Al momento, infatti, il 35% dell’indice Barclays Euro global Aggregate (titoli sovrani e quasi-sovrani, obbligazioni societarie e titoli finanziari) ha un rendimento negativo, e solo una piccola quota ha un rendimento superiore al 2%.

Il debito dei paesi emergenti presenta ancora rendimenti e spread interessanti: un vantaggio non trascurabile per gli investitori viste le condizioni attuali. A questo si aggiunge il fatto che le valute locali sono a buon mercato, in alcuni casi nettamente sottovalutate. Anche per questo, secondo Philippe Ithurbide, in questa fase ha senso passare dal debito in valuta forte a quello in valuta locale.

Un altro aspetto di rilievo che premia i mercati emergenti è che la svalutazione delle divise ha permesso di evitare un’importante contraccolpo interno (recessione/depressione) favorendo ora una ripresa più sostenuta. Inoltre, e siamo al quarto fattore chiave, si registra un minor debito in dollari Usd rispetto al passato e, infine, c’è da segnalare la relazione inversa tra il dollaro americano e il prezzo del petrolio: quando sale il primo scende il secondo e viceversa.

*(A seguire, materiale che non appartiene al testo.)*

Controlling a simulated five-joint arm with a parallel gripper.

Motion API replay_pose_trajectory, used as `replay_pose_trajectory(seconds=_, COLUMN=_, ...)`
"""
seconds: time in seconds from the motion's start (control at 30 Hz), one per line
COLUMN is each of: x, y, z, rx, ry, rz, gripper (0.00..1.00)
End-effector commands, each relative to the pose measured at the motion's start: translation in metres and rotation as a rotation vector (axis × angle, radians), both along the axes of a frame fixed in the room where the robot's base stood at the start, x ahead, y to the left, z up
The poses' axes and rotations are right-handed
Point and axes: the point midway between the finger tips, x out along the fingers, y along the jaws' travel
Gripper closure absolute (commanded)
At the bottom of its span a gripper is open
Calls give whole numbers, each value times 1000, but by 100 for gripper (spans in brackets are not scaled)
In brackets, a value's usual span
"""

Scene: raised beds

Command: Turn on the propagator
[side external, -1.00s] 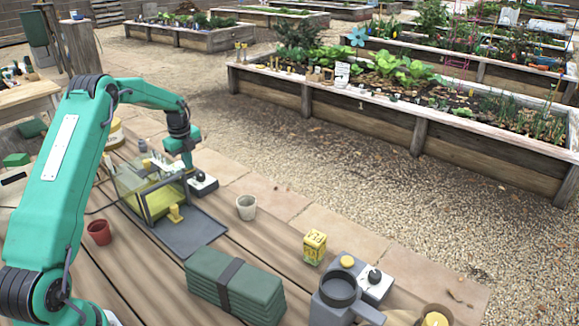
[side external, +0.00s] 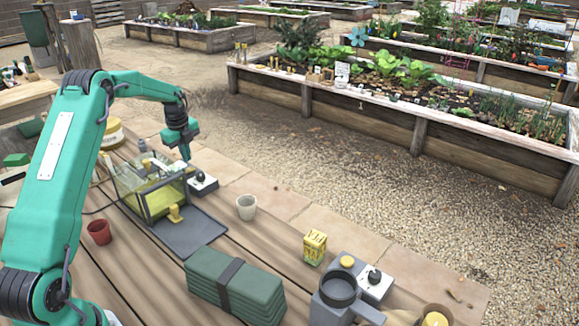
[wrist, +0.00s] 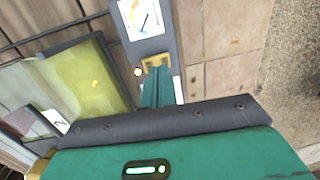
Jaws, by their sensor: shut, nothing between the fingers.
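The propagator (side external: 150,195) is a clear, dark-framed box with a yellow-green inside, standing open-sided on the wooden bench. A control box (side external: 203,183) with a white top and a black knob sits at its right side. In the wrist view the grey control box (wrist: 157,46) shows a white dial face (wrist: 143,18) with a blue pointer and a coloured arc. A small bright spot (wrist: 137,71) shows at its edge. My gripper (side external: 186,156) is shut and empty, just above and behind the control box. Its yellow-tipped fingers (wrist: 155,63) partly cover the box.
A dark mat lies before the propagator.

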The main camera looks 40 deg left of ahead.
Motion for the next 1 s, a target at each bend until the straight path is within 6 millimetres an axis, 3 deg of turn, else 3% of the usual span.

“Negli ultimi tre anni e mezzo, le classi di attivi dei mercati emergenti sono state completamente trascurate per via dei fattori summenzionati e della sovrastima di alcuni rischi e timori. Come accade sempre con le classi di attivi trascurate, i mercati emergenti sono sottopesati nei portafogli internazionali e le valutazioni presentano punti d’ingresso interessanti” conclude Philippe Ithurbide.